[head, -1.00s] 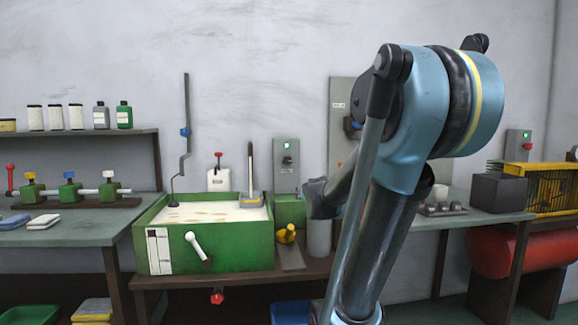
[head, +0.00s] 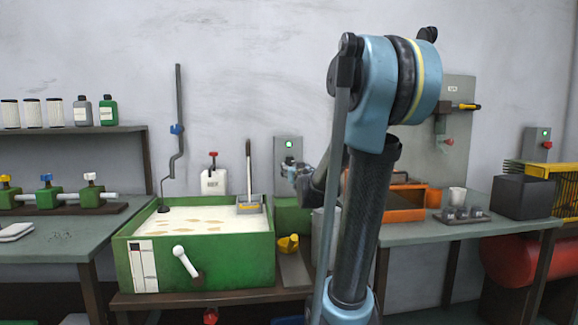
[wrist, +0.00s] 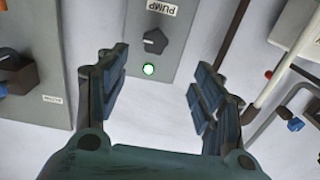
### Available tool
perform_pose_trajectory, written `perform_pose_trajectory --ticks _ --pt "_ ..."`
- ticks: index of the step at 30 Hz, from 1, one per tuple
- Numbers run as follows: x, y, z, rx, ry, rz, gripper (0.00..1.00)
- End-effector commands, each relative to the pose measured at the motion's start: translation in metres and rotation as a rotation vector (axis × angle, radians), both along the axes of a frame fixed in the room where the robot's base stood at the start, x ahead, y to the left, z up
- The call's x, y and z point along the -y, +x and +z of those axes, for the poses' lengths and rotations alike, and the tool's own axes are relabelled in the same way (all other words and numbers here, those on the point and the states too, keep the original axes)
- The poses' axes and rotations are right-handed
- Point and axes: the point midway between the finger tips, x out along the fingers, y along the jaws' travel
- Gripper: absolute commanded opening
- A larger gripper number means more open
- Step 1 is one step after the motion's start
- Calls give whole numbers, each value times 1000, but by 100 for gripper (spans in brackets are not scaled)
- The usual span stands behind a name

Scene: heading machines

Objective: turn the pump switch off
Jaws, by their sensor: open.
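The grey pump switch box (head: 282,147) is on the wall behind the green tank, its green lamp (head: 289,143) lit. In the wrist view its panel (wrist: 128,62) shows upside down, with a "PUMP" label (wrist: 163,8), a dark rotary knob (wrist: 155,40) and the lit green lamp (wrist: 149,70). My gripper (wrist: 160,72) is open and empty, its fingers apart, with the lamp between them and the knob just beyond the tips. In the head view my gripper (head: 297,170) is in front of the box's lower part and hides the knob. Contact is not visible.
An orange tray (head: 405,207) and another switch box (head: 537,144) are to the right.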

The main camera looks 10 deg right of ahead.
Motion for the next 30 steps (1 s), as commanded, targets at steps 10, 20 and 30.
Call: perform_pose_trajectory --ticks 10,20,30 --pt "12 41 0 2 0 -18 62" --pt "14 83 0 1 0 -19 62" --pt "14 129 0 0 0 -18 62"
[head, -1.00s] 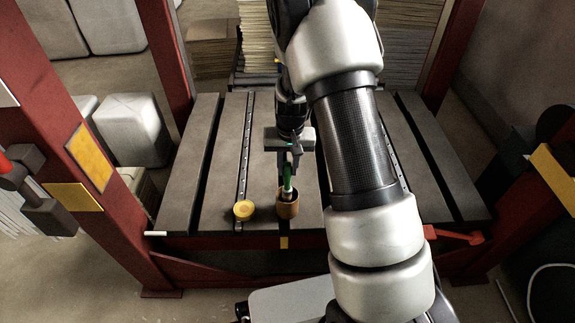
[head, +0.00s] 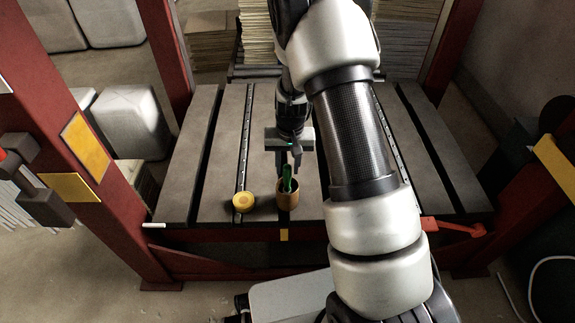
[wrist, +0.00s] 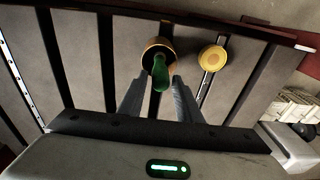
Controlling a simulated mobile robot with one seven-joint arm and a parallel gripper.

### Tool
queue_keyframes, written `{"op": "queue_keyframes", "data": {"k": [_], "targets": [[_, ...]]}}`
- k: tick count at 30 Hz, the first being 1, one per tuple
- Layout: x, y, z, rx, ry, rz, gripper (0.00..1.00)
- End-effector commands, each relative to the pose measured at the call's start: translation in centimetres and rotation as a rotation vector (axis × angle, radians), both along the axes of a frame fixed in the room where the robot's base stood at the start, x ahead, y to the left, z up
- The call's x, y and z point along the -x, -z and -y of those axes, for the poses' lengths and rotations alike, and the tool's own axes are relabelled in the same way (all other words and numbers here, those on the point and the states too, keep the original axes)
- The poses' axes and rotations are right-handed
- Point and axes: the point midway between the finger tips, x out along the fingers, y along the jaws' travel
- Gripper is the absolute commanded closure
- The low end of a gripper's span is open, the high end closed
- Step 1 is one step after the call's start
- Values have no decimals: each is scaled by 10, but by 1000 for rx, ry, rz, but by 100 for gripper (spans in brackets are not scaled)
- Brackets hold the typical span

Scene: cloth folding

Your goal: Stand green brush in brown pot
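The brown pot (head: 288,198) stands upright near the front edge of the slatted table, and it also shows in the wrist view (wrist: 151,46). The green brush (head: 288,180) stands in the pot, leaning a little, with its green handle sticking up out of the rim; the wrist view shows the handle (wrist: 160,72) pointing toward my gripper. My gripper (head: 290,163) is just above and behind the handle. Its fingers (wrist: 160,88) are apart on either side of the handle, with gaps visible. The brush's lower end is hidden inside the pot.
A round yellow object (head: 243,202) sits left of the pot on the table (head: 180,180); it shows to the pot's right in the wrist view (wrist: 212,58). Red posts (head: 75,140) flank the table. The table left of the yellow object is clear.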

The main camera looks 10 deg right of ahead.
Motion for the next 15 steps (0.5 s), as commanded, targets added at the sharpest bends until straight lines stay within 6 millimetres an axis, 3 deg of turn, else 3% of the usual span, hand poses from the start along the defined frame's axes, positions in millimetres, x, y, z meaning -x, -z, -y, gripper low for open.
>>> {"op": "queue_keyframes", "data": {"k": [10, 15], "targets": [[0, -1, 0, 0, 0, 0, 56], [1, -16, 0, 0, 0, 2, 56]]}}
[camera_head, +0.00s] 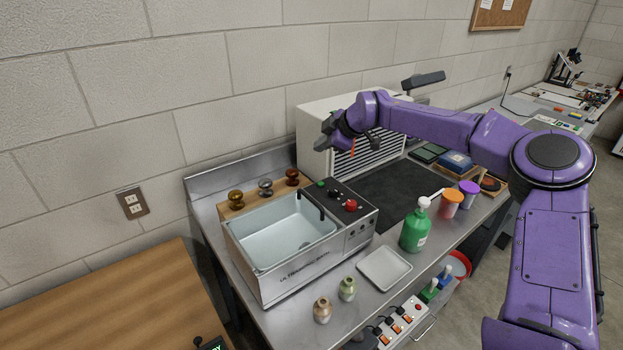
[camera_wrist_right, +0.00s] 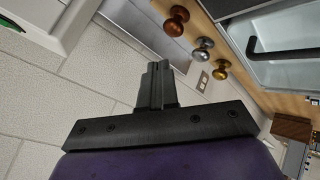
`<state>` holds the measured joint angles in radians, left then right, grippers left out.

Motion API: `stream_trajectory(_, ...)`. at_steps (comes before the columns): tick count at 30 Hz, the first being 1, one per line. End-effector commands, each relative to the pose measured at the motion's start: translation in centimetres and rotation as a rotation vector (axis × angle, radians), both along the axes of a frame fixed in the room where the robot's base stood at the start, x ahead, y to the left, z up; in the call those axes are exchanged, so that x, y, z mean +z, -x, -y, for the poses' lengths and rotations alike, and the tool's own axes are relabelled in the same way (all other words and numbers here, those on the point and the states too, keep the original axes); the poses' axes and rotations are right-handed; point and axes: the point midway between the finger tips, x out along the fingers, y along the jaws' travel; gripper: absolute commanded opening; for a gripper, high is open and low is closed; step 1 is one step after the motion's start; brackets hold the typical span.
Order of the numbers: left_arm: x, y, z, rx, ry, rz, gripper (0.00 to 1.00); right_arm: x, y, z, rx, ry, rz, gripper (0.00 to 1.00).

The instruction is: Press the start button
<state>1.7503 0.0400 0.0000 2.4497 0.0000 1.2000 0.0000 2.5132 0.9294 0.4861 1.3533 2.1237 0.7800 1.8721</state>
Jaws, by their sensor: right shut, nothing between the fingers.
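The ultrasonic bath (camera_head: 290,279) is a grey box with an open basin on the steel bench. Its dark top panel holds a green button (camera_head: 321,184), a black knob (camera_head: 335,193) and a red button (camera_head: 351,204). I cannot read any start label. My right gripper (camera_head: 322,143) is above and behind the panel, apart from it. In the right wrist view its fingers (camera_wrist_right: 157,85) are together and empty. The bath's basin (camera_wrist_right: 291,72) shows at upper right there; the buttons are out of that view. My left gripper is not in view.
Several metal knobs stand on a wooden strip (camera_head: 236,211) behind the bath. A white louvred cabinet (camera_head: 313,125) stands close behind my right gripper. A green bottle (camera_head: 415,228), white tray (camera_head: 384,268) and two small vases (camera_head: 347,289) are near the bench's front.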

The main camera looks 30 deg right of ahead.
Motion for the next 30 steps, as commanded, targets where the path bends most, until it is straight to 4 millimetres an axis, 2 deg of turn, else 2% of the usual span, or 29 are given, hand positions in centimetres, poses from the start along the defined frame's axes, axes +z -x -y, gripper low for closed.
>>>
########
**WORK TO COMPLETE:** Print exactly the first line of the entries and every line after it through the one that contains "translation in metres", leaving the pictures out.

**ANSWER TO THE TASK:**
[head, -1.00s] 
[head, +0.00s] 
[wrist, +0.00s] 
### Available tool
perform_pose_trajectory, written `perform_pose_trajectory --ticks _ --pt "_ ..."`
- ticks: index of the step at 30 Hz, from 1, one per tuple
- Numbers run as follows: x, y, z, rx, ry, rz, gripper (0.00..1.00)
- End-effector commands, each relative to the pose measured at the motion's start: translation in metres and rotation as a rotation vector (axis × angle, radians), both along the axes of a frame fixed in the room where the robot's base stood at the start, x ahead, y to the left, z up

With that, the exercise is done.